If it’s the case, that Alain Badiou seeks to compartmentalise this complexity according to the truth rubrics of his own general categorisation, reflecting the ostensible expressions at play in the social field; and if François Laruelle is seeking to recover some kind of neo-positivist purity of the everyday, with a vocabulary of axiomatic givenness immunised against philosophical difference, enabling the neo-nativism of an idiomatic incommensurability; what could such gestures mean?
It might seem that Alain Badiou gives space to the messiness of social action; to the power of event and trauma; to the monumental motivations of dramatised rupture in a kind of Hegelian historical narrative of truth-disclosing, traumatic events; promoting the witnesses to such staged events, as might be accepted as such, to the privileged status of ‘subjects’, the eventual, publicity agents, jointly authoring Alain Badiou’s Hegelian narrative monument of truth disclosure.

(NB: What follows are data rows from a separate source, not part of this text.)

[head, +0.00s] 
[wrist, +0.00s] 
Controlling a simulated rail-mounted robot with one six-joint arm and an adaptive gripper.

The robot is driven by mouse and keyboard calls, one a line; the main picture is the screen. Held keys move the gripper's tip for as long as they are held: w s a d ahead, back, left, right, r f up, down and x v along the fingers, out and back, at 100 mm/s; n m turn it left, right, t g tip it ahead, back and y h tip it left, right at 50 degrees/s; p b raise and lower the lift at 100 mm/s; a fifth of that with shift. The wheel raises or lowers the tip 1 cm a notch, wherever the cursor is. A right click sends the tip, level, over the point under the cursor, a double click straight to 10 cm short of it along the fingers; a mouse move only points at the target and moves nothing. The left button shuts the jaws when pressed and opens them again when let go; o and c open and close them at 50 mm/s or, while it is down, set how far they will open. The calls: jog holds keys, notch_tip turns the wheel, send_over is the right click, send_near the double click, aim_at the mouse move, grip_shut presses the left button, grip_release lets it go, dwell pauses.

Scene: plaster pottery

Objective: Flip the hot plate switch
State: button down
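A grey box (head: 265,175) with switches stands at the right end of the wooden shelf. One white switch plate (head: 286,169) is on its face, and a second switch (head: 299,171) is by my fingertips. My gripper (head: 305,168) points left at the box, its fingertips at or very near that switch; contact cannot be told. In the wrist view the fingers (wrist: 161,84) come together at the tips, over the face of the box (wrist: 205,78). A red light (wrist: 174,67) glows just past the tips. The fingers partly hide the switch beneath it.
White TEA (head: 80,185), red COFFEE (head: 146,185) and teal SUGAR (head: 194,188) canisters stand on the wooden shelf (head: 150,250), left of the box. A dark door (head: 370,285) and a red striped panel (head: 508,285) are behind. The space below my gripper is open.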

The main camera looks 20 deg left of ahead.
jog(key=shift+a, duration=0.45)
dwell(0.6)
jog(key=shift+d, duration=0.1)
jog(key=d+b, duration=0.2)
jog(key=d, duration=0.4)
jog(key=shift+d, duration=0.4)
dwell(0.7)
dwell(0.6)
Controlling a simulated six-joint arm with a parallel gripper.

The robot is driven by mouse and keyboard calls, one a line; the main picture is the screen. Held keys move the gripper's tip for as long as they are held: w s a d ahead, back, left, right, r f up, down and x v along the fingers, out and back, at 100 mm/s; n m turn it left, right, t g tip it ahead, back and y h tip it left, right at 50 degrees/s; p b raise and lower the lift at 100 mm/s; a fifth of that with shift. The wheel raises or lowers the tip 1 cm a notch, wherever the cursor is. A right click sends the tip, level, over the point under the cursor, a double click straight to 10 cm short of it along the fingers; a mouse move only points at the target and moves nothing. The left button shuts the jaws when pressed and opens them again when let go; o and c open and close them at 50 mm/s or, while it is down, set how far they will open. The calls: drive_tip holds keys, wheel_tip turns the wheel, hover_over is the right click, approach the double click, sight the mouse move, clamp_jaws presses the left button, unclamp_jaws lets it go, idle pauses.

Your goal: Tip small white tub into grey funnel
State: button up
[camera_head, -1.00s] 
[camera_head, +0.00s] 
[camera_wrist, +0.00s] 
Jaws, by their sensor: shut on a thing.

It might seem that François Laruelle simply wants to begin again, shearing off the unpleasant messiness of history, as so many bad decisions for which there is no obligation to really learn anything or take any responsibility. All is forgiven, and nothing need be understood, under the aegis of ‘the One’, it’s all back to positivist business, as usual, or so at least Laruelle hopes.
Both thinkers are promoters of the performance image; both are caught up in its default assumptions; both are apologists for the ideology of production, at any and all costs.
But the performance image is contingent on the notion of performance. That notion, whether classically or in any other way, is susceptible to radical interpretation, to the extent of the extremity of there having never been any performance, at all. That extremity does not receive enough consideration or contemplation; there are insights to be had there.
Instead, both Alain Badiou and François Laruelle trot out their programmatic, metaphysical schemas as ideological insulation for the cabled conduction of the powers of axiomatic truth and incommensurable position. Those cables serve the engine of performance mysticism and its spell of production.